By Van Abbott
Guest Commentary
Whether we are returning to the 1960s, when cities burned and the country fractured under the weight of racial injustice, is a question that no longer feels rhetorical but increasingly urgent.
The Supreme Court has once more taken a hammer to the Voting Rights Act. With a single ruling out of Louisiana, it has widened the crack in the already fragile wall protecting minority political power.
The Voting Rights Act of 1965 was not symbolic. It was a direct answer to poll taxes, literacy tests, ballot barriers, and state-backed intimidation. Congress enacted it to do what the nation had long refused to do: make the vote real for Black citizens and, by extension, for other language minority groups excluded by law and practice. Its core safeguard became the backbone of that promise, banning voting practices that discriminate on the basis of race, color, or language minority status nationwide.
That promise is now under sustained assault. In the Louisiana case, the Court invalidated a congressional map drawn to comply with the Act and narrowed the law’s reach in the process. The practical effect is unmistakable: it is now harder to challenge district lines that dilute minority voting strength. The consequences did not stop at Louisiana’s borders. The ruling landed in states like Florida with immediate force, where lawmakers were already poised to redraw districts and reduce minority influence.
This is not a technical adjustment. It is a political reversal.
It is not neutral, and it is not colorblind. It is colorblindness used as a blindfold, a gavel brought down as a weapon, a robe worn as camouflage. The Court speaks of
limiting racial preferences; in practice, it shields entrenched power.
The timing is not incidental. The United States is undergoing profound demographic change. Hispanic and Asian populations are growing in both size and political influence. The electorate is becoming more diverse, more representative, more reflective of the nation itself. Yet as that transformation accelerates, efforts to contain it have intensified. A new America is emerging even as some move to freeze the old one in place.
What emerges is not jurisprudence alone, but a pattern. Redraw the districts. Rewrite the rules. Reduce the representation. When those fail, restrict the electorate. The sequence is consistent and the implications are unmistakable.
Project 2025 sharpens that trajectory. Its immigration framework calls for expanded interior enforcement, broader detention authority, and deeper coordination with local systems, constructing a federal apparatus capable of sweeping up millions.
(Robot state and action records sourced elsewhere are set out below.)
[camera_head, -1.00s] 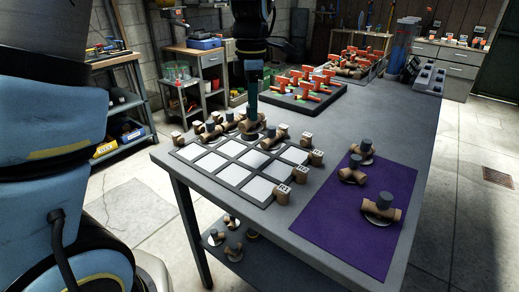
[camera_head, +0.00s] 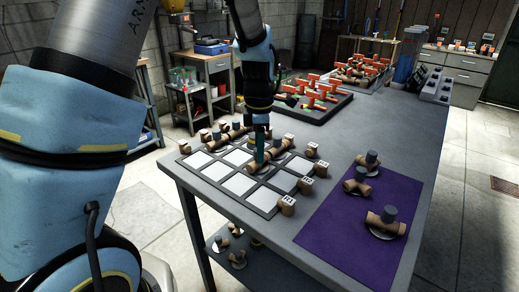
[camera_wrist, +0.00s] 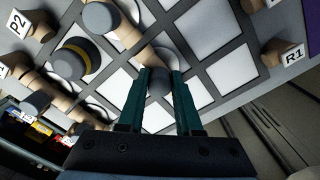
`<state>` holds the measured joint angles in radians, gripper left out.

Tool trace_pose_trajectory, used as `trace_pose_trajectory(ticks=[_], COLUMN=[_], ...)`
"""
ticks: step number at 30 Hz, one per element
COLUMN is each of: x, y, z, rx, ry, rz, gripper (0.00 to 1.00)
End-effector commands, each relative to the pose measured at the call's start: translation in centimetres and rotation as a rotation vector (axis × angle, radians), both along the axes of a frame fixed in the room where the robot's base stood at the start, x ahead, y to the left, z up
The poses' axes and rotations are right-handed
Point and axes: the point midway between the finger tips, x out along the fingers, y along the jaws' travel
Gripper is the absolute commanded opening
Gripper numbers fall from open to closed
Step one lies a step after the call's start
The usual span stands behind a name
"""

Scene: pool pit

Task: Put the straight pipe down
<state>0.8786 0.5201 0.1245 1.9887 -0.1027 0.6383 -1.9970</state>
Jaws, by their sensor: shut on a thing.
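My gripper (camera_head: 260,155) is over the grid board (camera_head: 239,184) of white squares. In the wrist view its two green fingers (camera_wrist: 159,80) are shut on the grey round knob of a brown pipe, the straight pipe (camera_head: 277,151). The fingers hide part of the pipe in the head view. It is low over or on the board; I cannot tell whether it touches. Other brown pipe pieces lie along the board's far row, and in the wrist view a grey-capped piece (camera_wrist: 99,17) is close to the held one.
Labelled brown blocks, such as R1 (camera_wrist: 293,56) and P2 (camera_wrist: 18,25), stand along the board's edges. A purple mat (camera_head: 345,235) on the right bears three pipe pieces. A dark tray (camera_head: 310,116) of red-handled valves is behind. Several near squares are bare.

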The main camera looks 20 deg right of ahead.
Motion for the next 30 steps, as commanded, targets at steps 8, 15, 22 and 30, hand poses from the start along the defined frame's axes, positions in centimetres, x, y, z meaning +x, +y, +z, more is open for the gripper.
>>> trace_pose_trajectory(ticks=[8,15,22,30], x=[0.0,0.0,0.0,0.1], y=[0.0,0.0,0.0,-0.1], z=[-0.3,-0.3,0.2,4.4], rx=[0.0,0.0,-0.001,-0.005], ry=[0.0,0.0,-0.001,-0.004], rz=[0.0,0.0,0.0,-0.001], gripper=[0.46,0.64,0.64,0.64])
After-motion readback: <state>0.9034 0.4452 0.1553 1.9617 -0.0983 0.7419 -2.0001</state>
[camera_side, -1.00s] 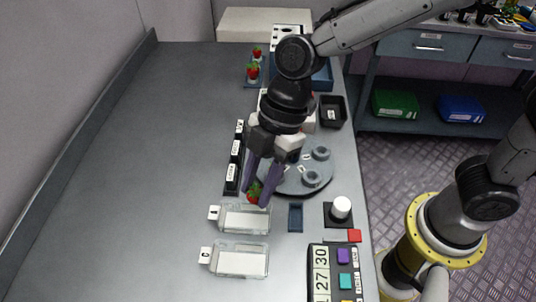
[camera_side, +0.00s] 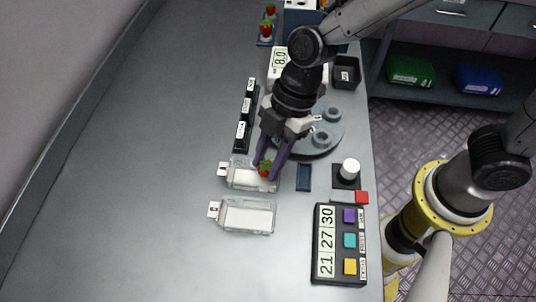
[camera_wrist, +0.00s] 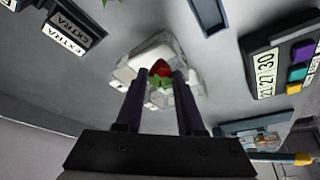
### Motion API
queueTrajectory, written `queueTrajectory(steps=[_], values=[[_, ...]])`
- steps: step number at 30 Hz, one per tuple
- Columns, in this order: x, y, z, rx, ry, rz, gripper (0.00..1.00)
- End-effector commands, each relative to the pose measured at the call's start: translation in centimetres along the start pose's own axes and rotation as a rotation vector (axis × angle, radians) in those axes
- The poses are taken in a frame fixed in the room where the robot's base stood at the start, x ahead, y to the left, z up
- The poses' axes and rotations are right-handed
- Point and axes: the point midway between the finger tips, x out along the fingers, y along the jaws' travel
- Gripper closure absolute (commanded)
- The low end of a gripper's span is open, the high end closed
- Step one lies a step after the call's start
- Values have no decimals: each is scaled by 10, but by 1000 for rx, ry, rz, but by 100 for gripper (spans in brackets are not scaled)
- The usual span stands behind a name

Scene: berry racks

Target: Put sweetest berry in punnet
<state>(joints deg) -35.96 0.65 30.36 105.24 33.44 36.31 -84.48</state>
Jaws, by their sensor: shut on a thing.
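My gripper (camera_side: 266,171) points down with its purple fingers shut on a red strawberry (camera_side: 264,168) with green leaves. The berry is at the right part of the upper clear punnet (camera_side: 238,180), apparently over it or just inside; I cannot tell if it touches the bottom. In the wrist view the berry (camera_wrist: 160,69) sits between the fingertips, with a clear punnet (camera_wrist: 150,52) behind it. A second clear punnet (camera_side: 247,217) stands below the first and looks empty. Two more strawberries (camera_side: 267,24) stand in a blue rack at the far end.
A grey round turntable (camera_side: 320,130) with cups lies right of the gripper. Black labelled holders (camera_side: 243,120) stand to its left. A small blue tray (camera_side: 303,178), a white knob (camera_side: 349,170) and a button panel with numbers (camera_side: 340,245) lie right. The table's left side is clear.

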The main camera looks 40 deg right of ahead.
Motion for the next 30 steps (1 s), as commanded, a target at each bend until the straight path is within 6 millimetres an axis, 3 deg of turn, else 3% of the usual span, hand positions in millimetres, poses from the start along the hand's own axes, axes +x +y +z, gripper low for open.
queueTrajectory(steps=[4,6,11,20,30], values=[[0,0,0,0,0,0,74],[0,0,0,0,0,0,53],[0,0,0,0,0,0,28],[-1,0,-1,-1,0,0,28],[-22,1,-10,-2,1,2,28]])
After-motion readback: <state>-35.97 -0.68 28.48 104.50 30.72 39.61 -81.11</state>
A more immediate danger is already taking shape. Federal immigration agents are increasingly operating in urban protest settings with expanded authority and fewer visible constraints, at times deploying crowd-control weapons against demonstrators. What begins as immigration enforcement is blending into general policing. When such forces enter volatile unrest, the risk is clear: miscalculation and escalation become more likely.
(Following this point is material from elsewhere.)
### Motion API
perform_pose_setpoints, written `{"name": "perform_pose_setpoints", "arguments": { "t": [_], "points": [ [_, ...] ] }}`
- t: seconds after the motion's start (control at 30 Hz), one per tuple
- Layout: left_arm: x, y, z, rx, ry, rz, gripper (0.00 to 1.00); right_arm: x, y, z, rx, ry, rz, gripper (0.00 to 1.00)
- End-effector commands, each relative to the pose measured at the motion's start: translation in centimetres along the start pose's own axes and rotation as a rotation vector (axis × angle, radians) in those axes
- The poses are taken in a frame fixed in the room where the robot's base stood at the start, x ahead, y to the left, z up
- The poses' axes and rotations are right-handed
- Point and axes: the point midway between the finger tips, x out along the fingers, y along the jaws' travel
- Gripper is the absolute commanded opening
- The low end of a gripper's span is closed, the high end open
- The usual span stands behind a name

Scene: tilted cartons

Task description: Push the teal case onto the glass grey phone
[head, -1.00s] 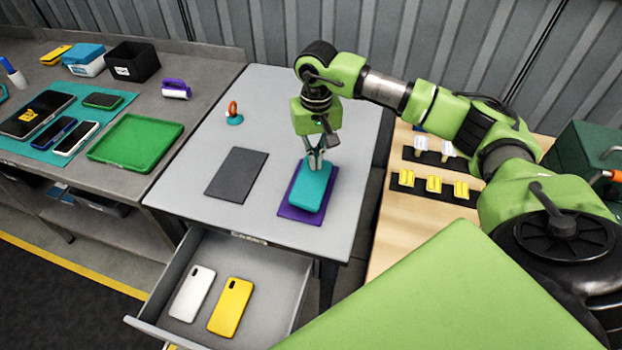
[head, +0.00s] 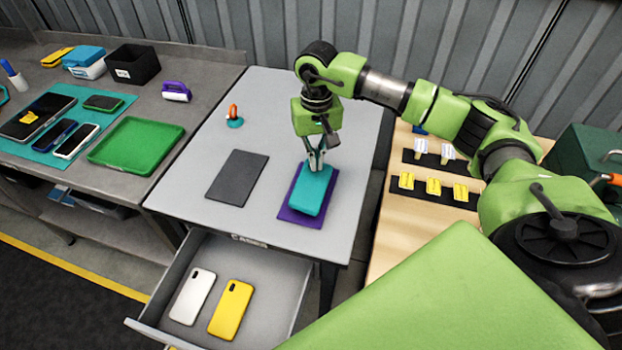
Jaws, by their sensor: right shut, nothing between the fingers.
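The teal case (head: 311,192) lies on a purple mat (head: 289,214) on the grey table. My right gripper (head: 316,167) points down with its fingertips at the far end of the teal case, apparently touching its top. It is shut with nothing held. The glass grey phone cannot be made out; it may be hidden under the teal case. My left gripper is not in view.
A dark grey mat (head: 237,177) lies left on the table (head: 269,115), with an orange and teal tool (head: 234,115) behind it. An open drawer (head: 268,300) in front holds a white case (head: 192,297) and a yellow case (head: 231,309). A green tray (head: 136,143) sits on the left bench.

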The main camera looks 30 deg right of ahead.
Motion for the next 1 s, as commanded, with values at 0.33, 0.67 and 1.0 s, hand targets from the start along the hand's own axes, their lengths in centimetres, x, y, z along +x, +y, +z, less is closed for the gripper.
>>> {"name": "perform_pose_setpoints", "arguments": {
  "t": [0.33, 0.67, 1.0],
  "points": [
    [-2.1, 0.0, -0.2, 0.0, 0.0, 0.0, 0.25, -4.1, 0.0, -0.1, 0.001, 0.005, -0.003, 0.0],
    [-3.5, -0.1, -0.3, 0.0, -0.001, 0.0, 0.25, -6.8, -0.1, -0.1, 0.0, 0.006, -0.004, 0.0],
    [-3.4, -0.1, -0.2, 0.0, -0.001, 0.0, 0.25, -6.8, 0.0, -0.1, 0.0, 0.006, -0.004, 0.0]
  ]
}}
At the same time, tolerance for extremism within the Republican Party has hardened into practice. The embrace of groups such as the Proud Boys and Oath Keepers reflects more than rhetorical excess. It signals a willingness to blur the line between political participation and political
intimidation.
The contradiction is stark. Law and order is invoked while lawbreakers are excused. Patriotism is proclaimed while militias are indulged. Civic virtue is praised while civic norms are eroded. This is not conservatism. It is corrosion.
The targets remain familiar. Black voters have long been the first battleground because gains in Black political representation signal broader shifts in power. When those protections weaken, the effect rarely stops there. Hispanic voters follow. Asian voters follow. Any group whose growth challenges established white hierarchies becomes subject to the same logic of exclusion.
History does not return with spectacle. It returns quietly.
It returns through court decisions, legislative maps, administrative rules, and coded language. It returns when institutions reward grievance over justice and when leaders choose provocation over stability.
Democracy fails when the state chooses its voters.
This is not a marginal shift. It is a structural warning. The choice is no longer between competing policies but between competing futures: one grounded in shared political equality, the other in managed participation.
Equality cannot endure when the law protects power rather than people.
A system built on the erosion of voting rights cannot remain stable, as each weakened protection, each engineered district, and each narrowed remedy adds strain until what begins as legal adjustment becomes structural risk.
That risk is no longer theoretical and no longer distant but already unfolding.